# EXERCISE DIRECTIONS:
Look below for the line with "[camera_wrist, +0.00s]", then repeat it and all lines after it, exactly, minus any pictures.

# COLLECTED DATA:
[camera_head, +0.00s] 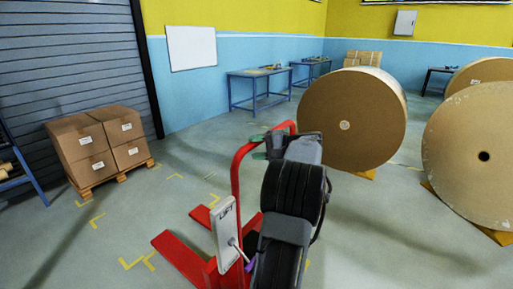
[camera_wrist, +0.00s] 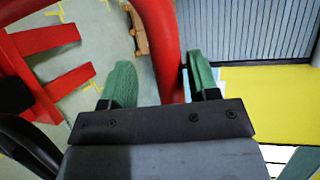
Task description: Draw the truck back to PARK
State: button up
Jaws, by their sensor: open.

# EXERCISE OUTPUT:
[camera_wrist, +0.00s] 
Task description: Draw the truck back to PARK
State: button up
Jaws, by their sensor: open.

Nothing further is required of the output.